With respect to the clearing organization, Rule 401(a), which is found at the red brief at 6a, indicates that the clearing point, the clearing FCM is the point that deals with the clearing organization.

And at that point, there's no communication, no contact... no contract between the investor and the clearing organization.

The clearing organization becomes the buyer and seller.

In other words, the contract is between a clearing FCM on one side of the contract and a clearing FCM on the other side of the contract.

The clearing organization becomes the buyer and seller, but before that happens, it's clear that the clearing organization views the clearing FCM as the party to the contract.

It is not the investor.

It is not any other party.

The important thing also about this process is that the clearing FCM is always financially liable from the very beginning of this transaction, this process, to the very end.

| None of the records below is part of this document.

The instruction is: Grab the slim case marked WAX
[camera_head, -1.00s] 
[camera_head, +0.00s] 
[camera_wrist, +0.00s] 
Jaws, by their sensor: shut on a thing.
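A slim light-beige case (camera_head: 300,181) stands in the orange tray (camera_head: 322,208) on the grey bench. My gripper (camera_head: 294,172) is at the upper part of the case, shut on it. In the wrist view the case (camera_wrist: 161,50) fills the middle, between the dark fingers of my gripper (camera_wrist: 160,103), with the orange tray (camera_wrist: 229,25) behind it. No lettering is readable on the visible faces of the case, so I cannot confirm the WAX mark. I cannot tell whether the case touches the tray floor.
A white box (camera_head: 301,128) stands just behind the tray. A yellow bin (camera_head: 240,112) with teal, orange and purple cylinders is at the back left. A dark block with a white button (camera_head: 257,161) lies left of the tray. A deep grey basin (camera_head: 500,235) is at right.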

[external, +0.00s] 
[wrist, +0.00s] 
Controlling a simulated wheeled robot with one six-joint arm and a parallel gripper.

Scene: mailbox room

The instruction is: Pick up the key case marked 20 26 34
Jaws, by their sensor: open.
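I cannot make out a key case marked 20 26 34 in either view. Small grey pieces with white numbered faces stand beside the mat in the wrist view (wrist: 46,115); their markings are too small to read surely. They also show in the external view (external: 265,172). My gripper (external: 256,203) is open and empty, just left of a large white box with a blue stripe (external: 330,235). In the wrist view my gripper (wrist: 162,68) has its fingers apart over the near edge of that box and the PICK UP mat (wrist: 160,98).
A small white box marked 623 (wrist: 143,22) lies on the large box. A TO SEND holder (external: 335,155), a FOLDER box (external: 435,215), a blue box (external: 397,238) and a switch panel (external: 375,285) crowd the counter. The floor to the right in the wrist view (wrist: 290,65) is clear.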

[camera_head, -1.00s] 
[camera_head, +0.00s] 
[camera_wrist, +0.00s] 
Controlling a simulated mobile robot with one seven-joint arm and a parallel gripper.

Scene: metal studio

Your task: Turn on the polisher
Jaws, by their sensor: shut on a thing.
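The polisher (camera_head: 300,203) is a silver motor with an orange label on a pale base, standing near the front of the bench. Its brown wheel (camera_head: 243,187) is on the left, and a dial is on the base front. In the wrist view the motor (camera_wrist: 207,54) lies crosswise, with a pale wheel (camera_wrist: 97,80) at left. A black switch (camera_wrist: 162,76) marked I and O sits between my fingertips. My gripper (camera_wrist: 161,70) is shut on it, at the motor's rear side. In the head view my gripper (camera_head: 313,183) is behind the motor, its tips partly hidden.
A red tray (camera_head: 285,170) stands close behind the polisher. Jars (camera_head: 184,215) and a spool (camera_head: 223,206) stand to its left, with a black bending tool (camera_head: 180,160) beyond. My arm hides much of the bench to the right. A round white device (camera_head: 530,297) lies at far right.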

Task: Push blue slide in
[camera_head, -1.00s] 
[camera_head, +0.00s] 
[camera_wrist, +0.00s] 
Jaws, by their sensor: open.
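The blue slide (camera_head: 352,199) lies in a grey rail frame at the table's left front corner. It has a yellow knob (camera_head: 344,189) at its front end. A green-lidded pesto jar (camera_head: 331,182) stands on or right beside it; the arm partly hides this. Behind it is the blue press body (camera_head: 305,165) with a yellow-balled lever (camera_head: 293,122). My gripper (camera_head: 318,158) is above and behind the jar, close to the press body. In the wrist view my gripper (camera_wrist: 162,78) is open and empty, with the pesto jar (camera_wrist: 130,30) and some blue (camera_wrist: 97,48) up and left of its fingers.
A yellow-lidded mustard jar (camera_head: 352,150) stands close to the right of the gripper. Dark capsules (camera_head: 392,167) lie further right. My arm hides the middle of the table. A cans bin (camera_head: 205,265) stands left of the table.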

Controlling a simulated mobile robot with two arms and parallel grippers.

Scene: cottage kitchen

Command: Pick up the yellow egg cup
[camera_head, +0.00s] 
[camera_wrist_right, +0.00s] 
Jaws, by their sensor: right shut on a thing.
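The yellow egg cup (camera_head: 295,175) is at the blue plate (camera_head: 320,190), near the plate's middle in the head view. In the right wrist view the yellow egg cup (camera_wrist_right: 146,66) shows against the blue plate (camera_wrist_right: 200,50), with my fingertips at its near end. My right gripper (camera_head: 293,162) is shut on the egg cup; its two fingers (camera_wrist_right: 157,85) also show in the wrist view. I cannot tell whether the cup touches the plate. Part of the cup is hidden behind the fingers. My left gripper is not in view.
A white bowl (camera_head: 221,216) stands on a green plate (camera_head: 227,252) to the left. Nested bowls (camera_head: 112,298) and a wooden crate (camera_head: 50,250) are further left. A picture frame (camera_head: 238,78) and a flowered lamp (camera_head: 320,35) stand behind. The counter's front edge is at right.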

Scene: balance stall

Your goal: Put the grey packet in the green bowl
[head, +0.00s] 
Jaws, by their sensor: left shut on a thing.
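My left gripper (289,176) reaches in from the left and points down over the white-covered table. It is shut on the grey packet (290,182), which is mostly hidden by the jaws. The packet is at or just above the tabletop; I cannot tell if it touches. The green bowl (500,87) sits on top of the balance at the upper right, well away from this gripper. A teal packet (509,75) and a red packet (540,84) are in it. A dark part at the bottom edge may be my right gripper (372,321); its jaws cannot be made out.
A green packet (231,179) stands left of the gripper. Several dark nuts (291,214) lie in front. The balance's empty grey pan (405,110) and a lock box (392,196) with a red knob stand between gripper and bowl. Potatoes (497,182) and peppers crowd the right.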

That is, from the... executing the contract and the consummation of the contract.

For the Court of Appeals to talk about buyer or seller and treat a clearing FCM as a mere creditor or agent really misses entirely the role that clearing FCM's play in this process.

Ruth Bader Ginsburg:

You think you--

Drew S. Days, III:

I think--

Ruth Bader Ginsburg:

--You've talked about the transaction, but I also ask you, what were the rules that the Defendants violated, the rules of the statute?

Drew S. Days, III:

--Well, it's... it is clear, as I indicated with respect to the rule of the contract market, that the clearing FCM is required to clear that particular order or contract.

And, therefore, at that point, the clearing requires some information about the settlement price.